* begin Listing *
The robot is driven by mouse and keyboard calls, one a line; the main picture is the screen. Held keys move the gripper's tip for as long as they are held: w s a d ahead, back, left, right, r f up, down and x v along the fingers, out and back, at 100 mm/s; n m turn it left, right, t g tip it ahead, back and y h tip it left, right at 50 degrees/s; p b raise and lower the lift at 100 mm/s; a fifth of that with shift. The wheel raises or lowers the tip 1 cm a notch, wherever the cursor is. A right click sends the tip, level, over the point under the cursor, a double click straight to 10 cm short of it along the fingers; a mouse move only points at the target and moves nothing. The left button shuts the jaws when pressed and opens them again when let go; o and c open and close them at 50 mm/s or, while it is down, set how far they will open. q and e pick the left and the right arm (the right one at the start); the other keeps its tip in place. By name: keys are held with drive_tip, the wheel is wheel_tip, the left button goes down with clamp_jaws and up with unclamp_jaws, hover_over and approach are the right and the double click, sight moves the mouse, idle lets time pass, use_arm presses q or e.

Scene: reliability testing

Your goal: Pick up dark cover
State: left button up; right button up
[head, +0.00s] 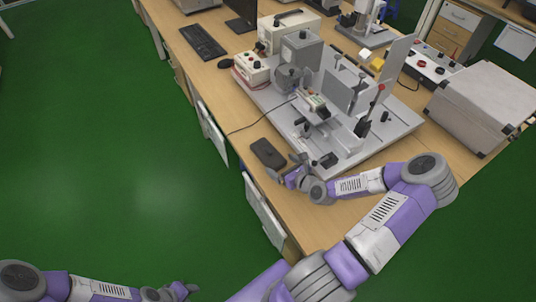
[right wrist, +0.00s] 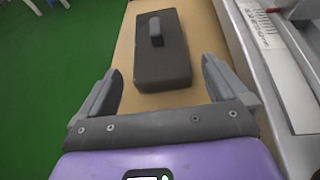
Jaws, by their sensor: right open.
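The dark cover (head: 268,153) is a flat dark rectangular piece lying on the wooden table near its left edge. In the right wrist view the dark cover (right wrist: 163,62) shows a raised knob on top and lies just beyond the fingertips. My right gripper (head: 287,168) is beside the cover at its lower right. In the right wrist view my right gripper (right wrist: 160,82) is open and empty, with its fingers spread wider than the cover. My left gripper (head: 183,290) is low at the bottom left, over the green floor, away from the table. Its jaws are too small to read.
A grey test machine on a metal base plate (head: 392,133) stands right of the cover, close to my right gripper. A keyboard (head: 202,41) and a white control box (head: 251,68) are farther back. A silver case (head: 484,105) stands at the right.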

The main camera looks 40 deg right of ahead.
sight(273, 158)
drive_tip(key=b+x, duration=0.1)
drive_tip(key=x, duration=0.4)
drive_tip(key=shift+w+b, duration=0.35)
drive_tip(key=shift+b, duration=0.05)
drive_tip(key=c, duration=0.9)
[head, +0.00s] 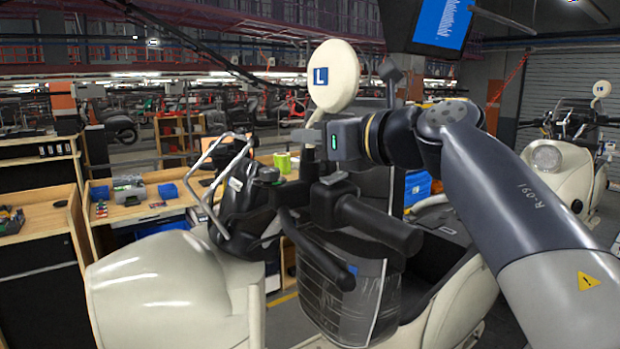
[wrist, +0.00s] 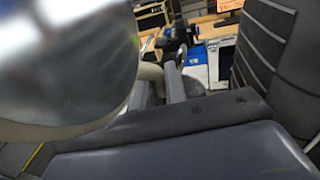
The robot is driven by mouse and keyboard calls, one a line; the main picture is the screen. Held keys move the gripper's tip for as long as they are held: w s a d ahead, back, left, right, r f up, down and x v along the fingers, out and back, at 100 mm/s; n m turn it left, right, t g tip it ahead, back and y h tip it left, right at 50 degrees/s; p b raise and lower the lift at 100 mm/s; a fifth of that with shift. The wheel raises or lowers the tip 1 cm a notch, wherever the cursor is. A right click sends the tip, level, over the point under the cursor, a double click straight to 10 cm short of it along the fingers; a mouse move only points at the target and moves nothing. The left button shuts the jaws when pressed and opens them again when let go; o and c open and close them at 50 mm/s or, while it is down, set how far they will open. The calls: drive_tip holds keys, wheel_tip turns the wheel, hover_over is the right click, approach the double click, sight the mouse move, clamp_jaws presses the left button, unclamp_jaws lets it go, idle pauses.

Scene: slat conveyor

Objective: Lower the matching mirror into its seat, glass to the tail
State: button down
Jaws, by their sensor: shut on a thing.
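A round cream mirror (head: 342,95) with a blue "L" label on its back stands upright above the scooter's handlebar (head: 378,222) in the head view. My gripper (head: 310,136) is shut on it low down, by its stem, which is mostly hidden. The mirror's glass (wrist: 60,50) fills the left of the wrist view, with a cream rim below it. My gripper's fingers (wrist: 172,82) also show there. The mirror hangs clear above the handlebar controls (head: 268,175). I cannot make out the seat itself.
The cream scooter body (head: 150,285) spreads below, with a metal bar frame (head: 222,185) at left. Workbenches (head: 140,205) with tools stand behind. A second cream scooter (head: 560,160) with its own mirror (head: 602,88) is at right. A hanging screen (head: 440,22) is above.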

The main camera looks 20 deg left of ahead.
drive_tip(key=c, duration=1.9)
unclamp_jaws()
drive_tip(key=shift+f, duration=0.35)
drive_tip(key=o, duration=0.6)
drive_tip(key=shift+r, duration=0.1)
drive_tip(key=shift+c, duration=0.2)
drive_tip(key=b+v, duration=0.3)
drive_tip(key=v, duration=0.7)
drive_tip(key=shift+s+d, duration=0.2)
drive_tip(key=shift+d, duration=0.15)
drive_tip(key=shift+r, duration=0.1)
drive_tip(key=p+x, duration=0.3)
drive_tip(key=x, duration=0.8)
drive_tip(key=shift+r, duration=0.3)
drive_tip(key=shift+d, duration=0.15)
* end Listing *
**Work to be completed**
Your task is to repeat the data above exactly while excluding the pictures.

**Solution**
The robot is driven by mouse and keyboard calls, one a line; the main picture is the screen. Held keys move the gripper's tip for as long as they are held: w s a d ahead, back, left, right, r f up, down and x v along the fingers, out and back, at 100 mm/s; n m turn it left, right, t g tip it ahead, back and y h tip it left, right at 50 degrees/s; p b raise and lower the lift at 100 mm/s; a fifth of that with shift. The wheel raises or lowers the tip 1 cm a notch, wherever the cursor is. A right click sends the tip, level, over the point under the cursor, a double click straight to 10 cm short of it along the fingers; a mouse move only points at the target and moves nothing. The left button shuts the jaws when pressed and opens them again when let go; o and c open and close them at 50 mm/s or, while it is down, set how far they will open. q and e pick the left and the right arm (the right one at the start); the other keeps its tip in place. By name: keys are held with drive_tip, the wheel is wheel_tip, the left button goes down with clamp_jaws and up with unclamp_jaws, hover_over and approach are the right and the double click, sight moves the mouse, idle lets time pass, use_arm presses q or e.

Scene: reliability testing

Your goal: Pick up dark cover
State: left button up; right button up
[head, +0.00s] 
[right wrist, +0.00s] 
Jaws, by their sensor: right open.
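The dark cover (head: 268,153) is a flat dark rectangular piece lying on the wooden table near its left edge. In the right wrist view the dark cover (right wrist: 163,62) shows a raised knob on top and lies just beyond the fingertips. My right gripper (head: 287,168) is beside the cover at its lower right. In the right wrist view my right gripper (right wrist: 160,82) is open and empty, with its fingers spread wider than the cover. My left gripper (head: 183,290) is low at the bottom left, over the green floor, away from the table. Its jaws are too small to read.
A grey test machine on a metal base plate (head: 392,133) stands right of the cover, close to my right gripper. A keyboard (head: 202,41) and a white control box (head: 251,68) are farther back. A silver case (head: 484,105) stands at the right.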

The main camera looks 40 deg right of ahead.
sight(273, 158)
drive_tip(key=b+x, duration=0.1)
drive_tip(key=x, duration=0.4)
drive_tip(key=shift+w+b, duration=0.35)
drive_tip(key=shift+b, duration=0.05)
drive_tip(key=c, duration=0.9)
[head, +0.00s] 
[wrist, +0.00s] 
The robot is driven by mouse and keyboard calls, one a line; the main picture is the screen. Held keys move the gripper's tip for as long as they are held: w s a d ahead, back, left, right, r f up, down and x v along the fingers, out and back, at 100 mm/s; n m turn it left, right, t g tip it ahead, back and y h tip it left, right at 50 degrees/s; p b raise and lower the lift at 100 mm/s; a fifth of that with shift. The wheel raises or lowers the tip 1 cm a notch, wherever the cursor is. A right click sends the tip, level, over the point under the cursor, a double click straight to 10 cm short of it along the fingers; a mouse move only points at the target and moves nothing. The left button shuts the jaws when pressed and opens them again when let go; o and c open and close them at 50 mm/s or, while it is down, set how far they will open. The calls: drive_tip holds keys, wheel_tip turns the wheel, hover_over is the right click, approach the double click, sight the mouse move, clamp_jaws presses the left button, unclamp_jaws lets it go, idle pauses.

Scene: slat conveyor

Objective: Lower the matching mirror into its seat, glass to the tail
State: button down
Jaws, by their sensor: shut on a thing.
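A round cream mirror (head: 342,95) with a blue "L" label on its back stands upright above the scooter's handlebar (head: 378,222) in the head view. My gripper (head: 310,136) is shut on it low down, by its stem, which is mostly hidden. The mirror's glass (wrist: 60,50) fills the left of the wrist view, with a cream rim below it. My gripper's fingers (wrist: 172,82) also show there. The mirror hangs clear above the handlebar controls (head: 268,175). I cannot make out the seat itself.
The cream scooter body (head: 150,285) spreads below, with a metal bar frame (head: 222,185) at left. Workbenches (head: 140,205) with tools stand behind. A second cream scooter (head: 560,160) with its own mirror (head: 602,88) is at right. A hanging screen (head: 440,22) is above.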

The main camera looks 20 deg left of ahead.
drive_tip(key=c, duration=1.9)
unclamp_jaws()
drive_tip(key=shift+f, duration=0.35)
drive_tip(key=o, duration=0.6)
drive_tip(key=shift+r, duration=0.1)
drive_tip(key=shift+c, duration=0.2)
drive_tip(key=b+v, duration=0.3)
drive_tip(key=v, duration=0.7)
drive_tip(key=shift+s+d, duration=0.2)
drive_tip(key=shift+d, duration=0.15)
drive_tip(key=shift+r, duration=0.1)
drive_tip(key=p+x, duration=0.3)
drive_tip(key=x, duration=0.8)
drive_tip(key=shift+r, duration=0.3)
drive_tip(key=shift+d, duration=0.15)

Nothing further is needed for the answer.